Task to complete
Every line holding the word "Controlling" counts once. Give the total, nothing more.

Records to process
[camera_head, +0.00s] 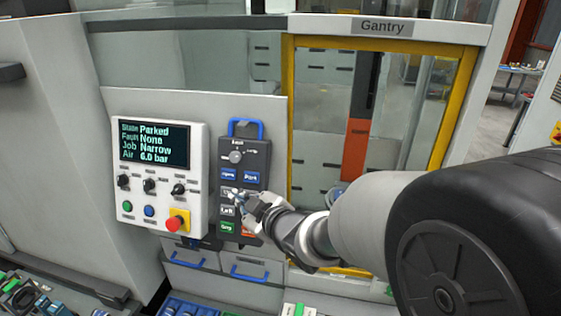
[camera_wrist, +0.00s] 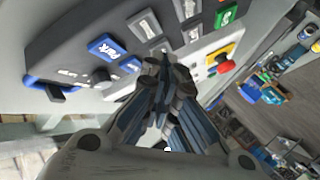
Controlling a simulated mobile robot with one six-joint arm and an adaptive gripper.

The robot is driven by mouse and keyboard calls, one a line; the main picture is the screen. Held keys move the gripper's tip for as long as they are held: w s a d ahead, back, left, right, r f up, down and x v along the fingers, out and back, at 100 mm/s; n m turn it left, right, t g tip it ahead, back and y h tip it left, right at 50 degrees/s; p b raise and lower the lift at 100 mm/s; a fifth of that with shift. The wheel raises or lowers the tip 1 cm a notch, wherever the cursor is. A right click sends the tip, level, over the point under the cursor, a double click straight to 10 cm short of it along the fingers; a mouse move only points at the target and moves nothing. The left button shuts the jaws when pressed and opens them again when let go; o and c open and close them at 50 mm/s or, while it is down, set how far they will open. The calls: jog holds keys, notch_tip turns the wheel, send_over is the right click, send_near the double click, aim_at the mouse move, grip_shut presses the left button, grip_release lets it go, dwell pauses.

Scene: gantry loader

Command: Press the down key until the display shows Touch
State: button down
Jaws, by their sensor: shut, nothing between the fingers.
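The display (camera_head: 154,144) on the white control box reads State Parked, Fault None, Job Narrow, Air 6.0 bar. To its right a dark key pendant (camera_head: 262,158) carries blue, grey, green and orange keys. My gripper (camera_head: 243,198) is shut and empty, its tips over the grey keys below the blue pair. In the wrist view my gripper (camera_wrist: 166,62) has its tips close to a grey key (camera_wrist: 160,48), partly hidden behind them. I cannot read that key's label or tell whether the tips touch it. The down key cannot be singled out by its label.
The blue Park key (camera_head: 251,177) is just above my gripper, and the green key (camera_head: 228,227) is below it. A red stop button (camera_head: 176,223) on yellow sticks out from the control box. A yellow-framed glass door (camera_head: 287,120) stands to the right.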

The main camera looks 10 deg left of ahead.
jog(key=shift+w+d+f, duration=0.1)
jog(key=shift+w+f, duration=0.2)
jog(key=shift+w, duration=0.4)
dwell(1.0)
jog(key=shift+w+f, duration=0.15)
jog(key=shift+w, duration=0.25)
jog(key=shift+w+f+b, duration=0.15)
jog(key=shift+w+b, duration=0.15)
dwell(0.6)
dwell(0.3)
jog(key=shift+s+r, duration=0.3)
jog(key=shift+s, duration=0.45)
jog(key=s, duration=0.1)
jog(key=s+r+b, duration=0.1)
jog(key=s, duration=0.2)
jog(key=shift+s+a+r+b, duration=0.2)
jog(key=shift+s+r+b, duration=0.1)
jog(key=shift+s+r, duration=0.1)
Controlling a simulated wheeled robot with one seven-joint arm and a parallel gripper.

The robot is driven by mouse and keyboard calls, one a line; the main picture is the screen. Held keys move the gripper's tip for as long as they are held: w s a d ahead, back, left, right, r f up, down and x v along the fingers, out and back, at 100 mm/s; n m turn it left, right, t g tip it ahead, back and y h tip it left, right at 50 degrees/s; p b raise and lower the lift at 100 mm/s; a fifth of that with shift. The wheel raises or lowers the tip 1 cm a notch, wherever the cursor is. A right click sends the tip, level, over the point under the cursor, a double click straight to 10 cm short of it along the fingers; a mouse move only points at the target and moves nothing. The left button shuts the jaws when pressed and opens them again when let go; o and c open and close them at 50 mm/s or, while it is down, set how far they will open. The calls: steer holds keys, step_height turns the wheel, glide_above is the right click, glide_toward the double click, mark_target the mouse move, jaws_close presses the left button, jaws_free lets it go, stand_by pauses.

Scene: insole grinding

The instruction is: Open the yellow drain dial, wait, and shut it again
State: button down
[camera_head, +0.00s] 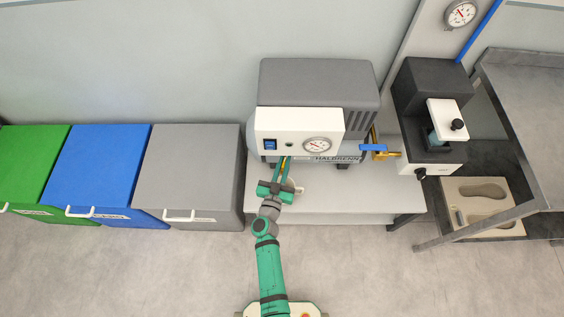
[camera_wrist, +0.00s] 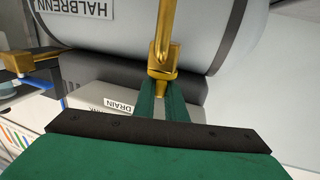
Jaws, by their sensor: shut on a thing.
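The yellow drain dial is mostly hidden between the fingers of my gripper (camera_head: 281,164). A strip of brass-yellow (camera_head: 283,165) shows between the green fingers in the head view, at the front of the compressor below its white panel. In the wrist view a brass drain pipe (camera_wrist: 165,40) comes down from the grey tank and bends at the tips of my gripper (camera_wrist: 164,92). The fingers are shut on the fitting at its lower end. How far the dial is turned cannot be told. A DRAIN label (camera_wrist: 119,105) lies just left of the fingers.
The compressor (camera_head: 318,82) stands on a light bench (camera_head: 370,203), with a gauge (camera_head: 317,145) on its panel. A blue-handled brass valve (camera_head: 374,148) is at its right. A small white round thing (camera_head: 299,190) is beside my gripper. Bins (camera_head: 190,170) stand left.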

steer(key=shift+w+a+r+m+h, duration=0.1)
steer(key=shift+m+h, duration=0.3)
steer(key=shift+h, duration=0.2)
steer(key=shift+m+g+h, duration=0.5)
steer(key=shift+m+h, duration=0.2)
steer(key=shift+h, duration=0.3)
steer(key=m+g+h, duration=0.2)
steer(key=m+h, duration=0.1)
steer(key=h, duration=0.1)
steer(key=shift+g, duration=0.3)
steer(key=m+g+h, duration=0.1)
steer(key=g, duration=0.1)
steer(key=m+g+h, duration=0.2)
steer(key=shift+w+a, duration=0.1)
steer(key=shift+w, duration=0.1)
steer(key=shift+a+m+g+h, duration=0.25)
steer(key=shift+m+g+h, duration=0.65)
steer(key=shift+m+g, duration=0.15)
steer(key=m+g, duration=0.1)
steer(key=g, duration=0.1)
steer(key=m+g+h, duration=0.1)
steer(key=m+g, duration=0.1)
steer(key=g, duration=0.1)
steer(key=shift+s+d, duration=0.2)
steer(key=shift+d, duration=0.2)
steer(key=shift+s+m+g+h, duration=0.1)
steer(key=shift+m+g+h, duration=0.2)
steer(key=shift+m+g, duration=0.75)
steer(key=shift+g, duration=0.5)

Answer below
2